** begin **

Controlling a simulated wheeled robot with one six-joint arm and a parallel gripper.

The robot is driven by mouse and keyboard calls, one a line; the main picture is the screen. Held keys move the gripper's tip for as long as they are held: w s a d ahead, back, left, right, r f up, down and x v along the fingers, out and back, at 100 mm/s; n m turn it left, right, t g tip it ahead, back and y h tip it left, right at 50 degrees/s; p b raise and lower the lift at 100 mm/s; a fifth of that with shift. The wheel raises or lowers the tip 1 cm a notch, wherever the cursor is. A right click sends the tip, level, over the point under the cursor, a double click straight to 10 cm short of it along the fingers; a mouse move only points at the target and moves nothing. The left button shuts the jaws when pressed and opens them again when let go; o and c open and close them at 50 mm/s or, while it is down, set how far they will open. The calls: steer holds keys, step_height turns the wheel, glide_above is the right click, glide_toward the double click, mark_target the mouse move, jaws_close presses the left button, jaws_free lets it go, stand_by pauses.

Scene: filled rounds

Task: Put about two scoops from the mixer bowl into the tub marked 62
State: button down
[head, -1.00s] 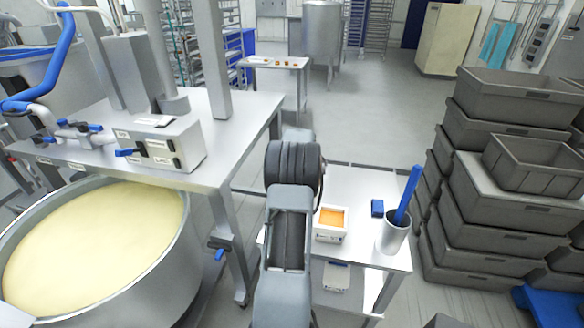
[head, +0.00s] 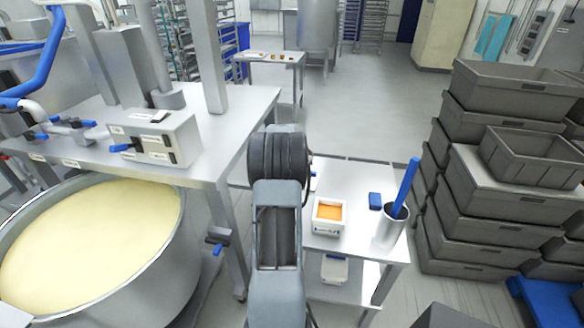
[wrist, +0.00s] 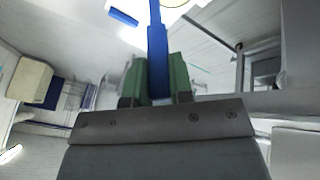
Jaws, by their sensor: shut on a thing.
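The large steel mixer bowl (head: 165,285) stands at the left in the head view, holding pale yellow contents. A small white tub (head: 328,229) with an orange filling stands on the small steel table right of my arm. Its front label is too small to read, so I cannot tell whether it says 62. In the wrist view, my gripper (wrist: 158,78), with green fingers, is shut on a blue handle (wrist: 156,48). The far end of that tool is out of clear view. In the head view my arm hides the gripper.
A steel pot (head: 391,228) with a blue-handled tool and a blue block (head: 375,200) share the small table (head: 350,180). A white container (head: 334,268) sits on its lower shelf. Grey crates (head: 480,200) are stacked at the right. A steel bench (head: 240,110) stands behind the bowl.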

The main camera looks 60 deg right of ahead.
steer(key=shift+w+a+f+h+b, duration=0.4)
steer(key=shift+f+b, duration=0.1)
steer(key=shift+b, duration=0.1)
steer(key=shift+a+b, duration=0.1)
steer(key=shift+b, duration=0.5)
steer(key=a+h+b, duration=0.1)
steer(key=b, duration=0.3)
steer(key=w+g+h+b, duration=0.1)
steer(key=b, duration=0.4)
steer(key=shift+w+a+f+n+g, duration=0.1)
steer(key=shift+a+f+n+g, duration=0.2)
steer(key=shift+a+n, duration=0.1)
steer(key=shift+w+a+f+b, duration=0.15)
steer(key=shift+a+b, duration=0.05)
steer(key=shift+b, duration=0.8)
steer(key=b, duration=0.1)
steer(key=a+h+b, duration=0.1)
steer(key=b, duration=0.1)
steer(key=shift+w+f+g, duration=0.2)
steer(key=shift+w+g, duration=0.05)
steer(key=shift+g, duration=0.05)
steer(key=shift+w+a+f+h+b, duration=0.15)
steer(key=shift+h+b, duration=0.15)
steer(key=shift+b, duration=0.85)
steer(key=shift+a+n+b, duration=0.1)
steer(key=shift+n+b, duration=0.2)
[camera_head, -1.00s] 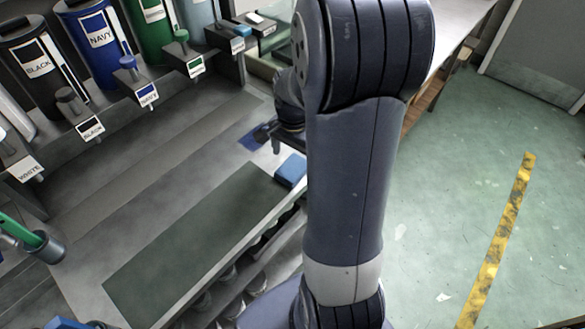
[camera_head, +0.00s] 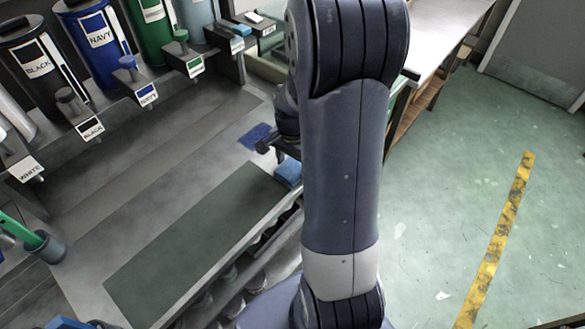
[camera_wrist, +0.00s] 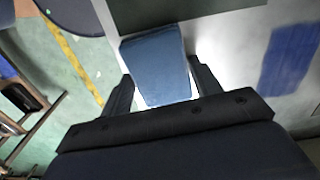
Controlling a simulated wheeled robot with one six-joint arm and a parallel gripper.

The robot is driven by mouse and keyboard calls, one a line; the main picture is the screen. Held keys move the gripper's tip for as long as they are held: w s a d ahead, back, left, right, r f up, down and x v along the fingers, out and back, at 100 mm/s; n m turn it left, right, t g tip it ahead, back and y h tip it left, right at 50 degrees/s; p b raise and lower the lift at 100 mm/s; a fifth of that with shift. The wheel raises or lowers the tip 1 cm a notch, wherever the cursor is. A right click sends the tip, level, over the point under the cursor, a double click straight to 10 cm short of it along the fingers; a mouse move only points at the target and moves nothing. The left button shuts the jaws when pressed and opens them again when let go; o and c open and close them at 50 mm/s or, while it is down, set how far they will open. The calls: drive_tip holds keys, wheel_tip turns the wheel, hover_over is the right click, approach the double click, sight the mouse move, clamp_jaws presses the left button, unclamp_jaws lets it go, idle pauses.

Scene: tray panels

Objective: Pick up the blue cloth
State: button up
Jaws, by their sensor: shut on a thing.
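A light blue folded cloth (camera_head: 288,174) lies at the right end of the dark green mat, partly hidden by my arm. In the wrist view the light blue cloth (camera_wrist: 157,65) sits between the two dark fingers of my gripper (camera_wrist: 160,72), which are shut on it at its sides. In the head view one finger of my gripper (camera_head: 264,147) shows beside my arm; the other is hidden. A darker blue flat piece (camera_head: 254,136) lies on the counter just beyond, apart from the fingers; it also shows at the right of the wrist view (camera_wrist: 290,58).
The dark green mat (camera_head: 190,240) lies on the grey counter. Labelled dispensers, such as the navy one (camera_head: 97,45), line the back. A holder with a green handle (camera_head: 45,250) stands at the left. Green floor with yellow tape (camera_head: 495,245) is at the right.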

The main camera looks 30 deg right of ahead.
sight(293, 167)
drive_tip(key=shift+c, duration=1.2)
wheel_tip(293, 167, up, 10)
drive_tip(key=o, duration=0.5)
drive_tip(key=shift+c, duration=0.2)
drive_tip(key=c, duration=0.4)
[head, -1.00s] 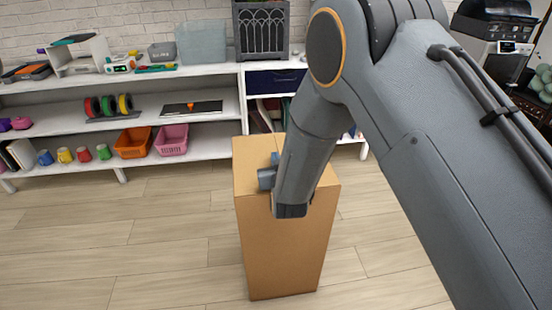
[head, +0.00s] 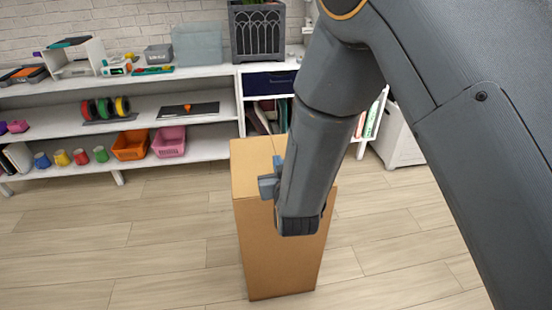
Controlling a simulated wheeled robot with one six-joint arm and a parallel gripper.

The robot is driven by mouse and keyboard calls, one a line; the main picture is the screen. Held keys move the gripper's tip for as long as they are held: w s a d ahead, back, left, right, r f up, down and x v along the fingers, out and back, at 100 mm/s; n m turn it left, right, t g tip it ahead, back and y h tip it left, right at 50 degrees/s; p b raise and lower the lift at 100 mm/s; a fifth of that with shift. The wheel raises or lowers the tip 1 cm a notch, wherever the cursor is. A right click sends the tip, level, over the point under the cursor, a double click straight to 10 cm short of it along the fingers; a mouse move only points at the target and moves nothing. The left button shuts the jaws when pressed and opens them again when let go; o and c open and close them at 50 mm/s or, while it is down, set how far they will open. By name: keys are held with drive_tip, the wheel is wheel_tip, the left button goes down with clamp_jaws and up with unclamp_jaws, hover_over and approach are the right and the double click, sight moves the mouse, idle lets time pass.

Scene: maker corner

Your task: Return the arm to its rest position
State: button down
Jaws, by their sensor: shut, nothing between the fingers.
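My arm reaches down from the upper right in the head view, dark grey, its lower end in front of a tall tan cardboard box (head: 277,260). My gripper (head: 270,184) shows only in part as a small blue-grey piece at the left of the wrist, over the box top. It is shut, and I see nothing held in it. The wrist hides the rest of it and part of the box top. I cannot tell whether it touches the box.
A white shelf unit (head: 208,143) stands along the brick wall behind. It holds an orange basket (head: 130,145), a pink basket (head: 168,142), coloured mugs and spools. The wooden floor (head: 130,245) is clear to the left of the box.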

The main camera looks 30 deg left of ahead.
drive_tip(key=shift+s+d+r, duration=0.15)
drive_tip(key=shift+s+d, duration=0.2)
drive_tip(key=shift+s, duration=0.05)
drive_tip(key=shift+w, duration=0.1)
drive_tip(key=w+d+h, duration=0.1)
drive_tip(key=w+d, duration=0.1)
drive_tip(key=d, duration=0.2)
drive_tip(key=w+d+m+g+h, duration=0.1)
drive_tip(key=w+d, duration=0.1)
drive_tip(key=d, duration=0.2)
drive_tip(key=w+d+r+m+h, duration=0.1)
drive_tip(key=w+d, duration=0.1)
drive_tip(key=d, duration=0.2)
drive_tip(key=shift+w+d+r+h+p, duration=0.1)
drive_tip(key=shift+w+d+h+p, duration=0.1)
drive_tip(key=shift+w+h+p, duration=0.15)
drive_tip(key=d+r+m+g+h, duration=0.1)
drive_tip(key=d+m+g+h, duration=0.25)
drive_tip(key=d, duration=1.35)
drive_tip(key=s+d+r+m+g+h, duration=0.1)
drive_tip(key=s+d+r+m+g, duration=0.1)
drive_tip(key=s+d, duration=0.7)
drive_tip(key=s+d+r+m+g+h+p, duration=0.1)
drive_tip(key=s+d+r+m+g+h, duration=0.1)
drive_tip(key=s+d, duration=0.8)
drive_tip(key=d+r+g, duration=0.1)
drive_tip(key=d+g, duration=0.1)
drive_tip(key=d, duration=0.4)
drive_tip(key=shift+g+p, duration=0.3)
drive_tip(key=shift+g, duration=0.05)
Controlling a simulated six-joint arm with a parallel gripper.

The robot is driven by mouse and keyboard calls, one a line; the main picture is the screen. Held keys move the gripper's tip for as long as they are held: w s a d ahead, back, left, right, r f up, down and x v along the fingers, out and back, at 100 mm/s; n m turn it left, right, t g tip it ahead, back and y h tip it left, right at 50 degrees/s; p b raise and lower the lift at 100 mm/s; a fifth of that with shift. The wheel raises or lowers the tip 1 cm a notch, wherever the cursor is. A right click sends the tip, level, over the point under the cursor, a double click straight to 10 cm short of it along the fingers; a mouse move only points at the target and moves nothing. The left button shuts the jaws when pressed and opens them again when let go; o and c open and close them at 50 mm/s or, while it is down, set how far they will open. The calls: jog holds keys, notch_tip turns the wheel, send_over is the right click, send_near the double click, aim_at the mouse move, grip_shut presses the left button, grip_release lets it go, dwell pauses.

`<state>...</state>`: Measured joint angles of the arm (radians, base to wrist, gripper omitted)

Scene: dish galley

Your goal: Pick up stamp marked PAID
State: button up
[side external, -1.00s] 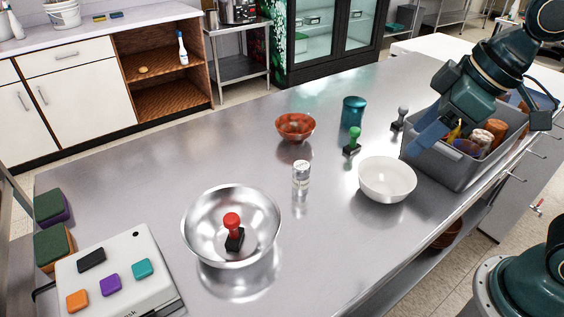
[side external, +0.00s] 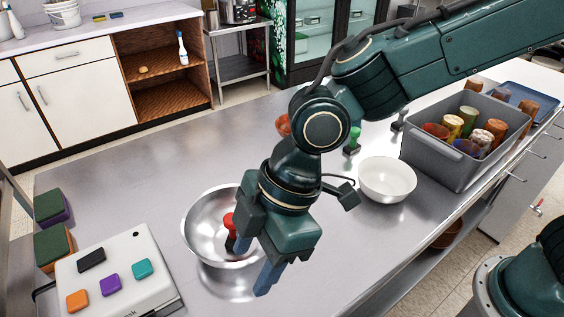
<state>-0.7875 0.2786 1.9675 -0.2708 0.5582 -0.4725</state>
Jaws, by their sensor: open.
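A stamp with a red handle and black base (side external: 229,228) stands inside the shiny metal bowl (side external: 199,215) at the left centre. A green-handled stamp (side external: 352,140) and a grey-handled stamp (side external: 399,122) stand on the counter farther back. No PAID marking can be read on any of them. My gripper (side external: 262,262) is open and empty, pointing down over the right side of the metal bowl, just right of the red stamp in the picture. It partly hides the bowl's right side and the stamp's edge.
A white bowl (side external: 387,181) stands right of my gripper. A grey bin (side external: 450,165) of several cups is at the right. A white box with coloured pads (side external: 130,250) lies at left, beside sponges (side external: 52,245).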

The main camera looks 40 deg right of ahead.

** end **

Only lines with the word "Pick" should be collected from the material.

Objective: Pick up the blue cloth
Your goal: Pick up stamp marked PAID

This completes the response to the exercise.